Research Seminars
Monaural Source Separation using Spectral Cues
Barak A. Pearlmutter
Hamilton Institute, National University of
Ireland Maynooth, Co. Kildare, Ireland
Mon 18 October 2004
Abstract
The acoustic environment poses at least two
important challenges.
First, animals must localise sound sources
using a variety of binaural and monaural cues; and second they
must separate sources
into distinct auditory streams (the ``cocktail party problem'').
Binaural cues include intra-aural intensity and phase disparity.

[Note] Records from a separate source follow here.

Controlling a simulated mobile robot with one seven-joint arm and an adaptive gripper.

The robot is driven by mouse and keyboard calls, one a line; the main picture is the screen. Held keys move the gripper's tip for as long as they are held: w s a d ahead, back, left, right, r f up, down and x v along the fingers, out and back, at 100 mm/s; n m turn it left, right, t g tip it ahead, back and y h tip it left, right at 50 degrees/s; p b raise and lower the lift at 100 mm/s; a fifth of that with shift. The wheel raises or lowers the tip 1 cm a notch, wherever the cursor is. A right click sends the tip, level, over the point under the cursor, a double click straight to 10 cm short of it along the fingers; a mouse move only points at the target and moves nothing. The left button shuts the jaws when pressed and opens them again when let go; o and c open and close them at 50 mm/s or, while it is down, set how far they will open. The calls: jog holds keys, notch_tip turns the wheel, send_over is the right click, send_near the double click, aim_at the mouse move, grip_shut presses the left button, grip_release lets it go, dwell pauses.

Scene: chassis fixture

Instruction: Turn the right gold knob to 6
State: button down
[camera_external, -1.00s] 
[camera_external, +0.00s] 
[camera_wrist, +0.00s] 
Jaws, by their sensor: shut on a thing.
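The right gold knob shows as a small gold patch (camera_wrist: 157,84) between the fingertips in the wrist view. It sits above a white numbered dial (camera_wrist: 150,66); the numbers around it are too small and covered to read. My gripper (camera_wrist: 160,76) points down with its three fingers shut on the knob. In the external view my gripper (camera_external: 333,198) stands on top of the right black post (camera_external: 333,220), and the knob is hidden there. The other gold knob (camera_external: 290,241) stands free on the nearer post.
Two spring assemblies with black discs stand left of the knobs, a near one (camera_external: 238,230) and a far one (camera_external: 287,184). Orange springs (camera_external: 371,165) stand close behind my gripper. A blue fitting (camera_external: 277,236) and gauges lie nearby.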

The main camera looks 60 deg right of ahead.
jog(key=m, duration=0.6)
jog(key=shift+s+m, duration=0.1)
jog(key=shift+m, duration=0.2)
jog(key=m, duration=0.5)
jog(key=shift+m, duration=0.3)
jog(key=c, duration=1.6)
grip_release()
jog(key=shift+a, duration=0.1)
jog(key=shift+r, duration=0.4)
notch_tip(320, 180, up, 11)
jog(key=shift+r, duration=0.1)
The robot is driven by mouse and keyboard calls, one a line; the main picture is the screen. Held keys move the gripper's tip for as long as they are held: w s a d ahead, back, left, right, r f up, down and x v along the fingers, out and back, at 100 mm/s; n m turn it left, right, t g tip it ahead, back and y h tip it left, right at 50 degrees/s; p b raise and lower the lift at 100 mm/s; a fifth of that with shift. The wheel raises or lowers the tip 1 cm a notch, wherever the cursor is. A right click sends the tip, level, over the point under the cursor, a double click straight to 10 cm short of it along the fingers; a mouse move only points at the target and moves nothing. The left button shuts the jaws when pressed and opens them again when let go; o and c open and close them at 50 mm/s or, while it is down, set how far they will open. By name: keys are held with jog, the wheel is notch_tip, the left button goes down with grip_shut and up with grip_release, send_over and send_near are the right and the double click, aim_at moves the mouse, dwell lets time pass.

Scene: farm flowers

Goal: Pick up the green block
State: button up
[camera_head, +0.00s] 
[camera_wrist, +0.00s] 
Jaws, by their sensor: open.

The primary monaural cue is the spectral filtering introduced
by the head and pinnae via the head-related transfer function
(HRTF), which imposes different linear filters upon sources
arising at different spatial locations.
Here we address the second challenge, source
separation. We propose an algorithm for exploiting the monaural
HRTF to separate spatially localised acoustic sources in a noisy
environment. We assume that each source has a unique position
in space, and is therefore subject to preprocessing by a different
linear filter. We also assume prior knowledge of weak statistical
regularities present in the sources.
This framework can incorporate
various aspects of acoustic transfer functions (echos, delays,
multiple sensors, frequency-dependent attenuation) in a uniform
fashion, treating them as cues for, rather than obstacles to,
separation. To accomplish this, sources
are represented sparsely in an overcomplete basis. This framework
can be extended to make predictions about the neural representations
required to separate acoustic sources. The talk will close
with preliminary results of a new approach to finding optimised
overcomplete
signal dictionaries.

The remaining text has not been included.